━━━━━ Data provided ━━━━━

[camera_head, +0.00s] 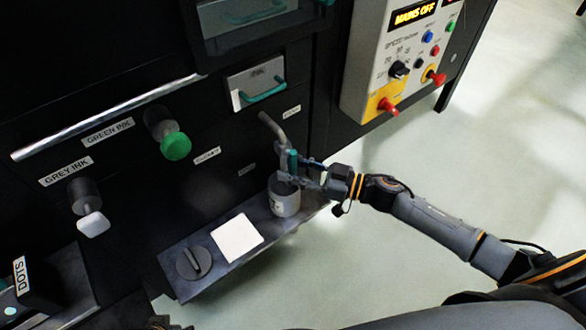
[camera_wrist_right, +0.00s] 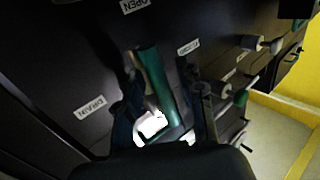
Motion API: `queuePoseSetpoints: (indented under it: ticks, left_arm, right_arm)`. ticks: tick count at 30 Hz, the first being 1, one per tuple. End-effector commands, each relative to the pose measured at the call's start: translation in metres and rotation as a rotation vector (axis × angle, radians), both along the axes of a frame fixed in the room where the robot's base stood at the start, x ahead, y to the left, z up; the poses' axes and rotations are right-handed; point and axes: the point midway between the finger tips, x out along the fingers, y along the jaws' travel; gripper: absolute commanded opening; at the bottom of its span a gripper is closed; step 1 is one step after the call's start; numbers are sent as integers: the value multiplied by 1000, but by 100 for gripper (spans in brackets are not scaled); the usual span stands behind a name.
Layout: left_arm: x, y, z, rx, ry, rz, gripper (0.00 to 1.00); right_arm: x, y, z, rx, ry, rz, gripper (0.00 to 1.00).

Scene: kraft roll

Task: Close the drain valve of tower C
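The drain valve's teal lever (camera_wrist_right: 155,82) stands out from the dark panel, between the OPEN label (camera_wrist_right: 135,5) and the CLOSED label (camera_wrist_right: 188,47). The DRAIN label (camera_wrist_right: 90,108) is left of it in the right wrist view. The lever also shows upright in the head view (camera_head: 293,160), beside a bent metal pipe (camera_head: 272,128). My right gripper (camera_head: 303,172) is at the lever. Its fingers (camera_wrist_right: 162,105) lie on either side with apparent gaps; contact is unclear. A dark piece at the bottom left (camera_head: 165,323) may be my left gripper; its fingers are unclear.
Green (camera_head: 176,146) and white (camera_head: 93,225) knobs protrude left. A control box (camera_head: 375,75) is upper right.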

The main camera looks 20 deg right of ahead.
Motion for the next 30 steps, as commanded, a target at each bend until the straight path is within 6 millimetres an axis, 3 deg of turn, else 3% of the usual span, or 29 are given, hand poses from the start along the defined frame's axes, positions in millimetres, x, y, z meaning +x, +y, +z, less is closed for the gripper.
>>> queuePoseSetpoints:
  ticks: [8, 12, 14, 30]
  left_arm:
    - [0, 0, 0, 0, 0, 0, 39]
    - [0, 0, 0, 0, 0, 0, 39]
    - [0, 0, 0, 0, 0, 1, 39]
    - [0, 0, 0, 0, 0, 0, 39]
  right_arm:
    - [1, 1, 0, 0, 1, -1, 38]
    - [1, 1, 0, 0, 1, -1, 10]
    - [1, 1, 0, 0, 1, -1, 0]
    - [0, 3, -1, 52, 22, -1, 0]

━━━━━

> _Description of the task_: Your answer should be one number: how many lines of the listing include the word "axes".

> _Task output_: 2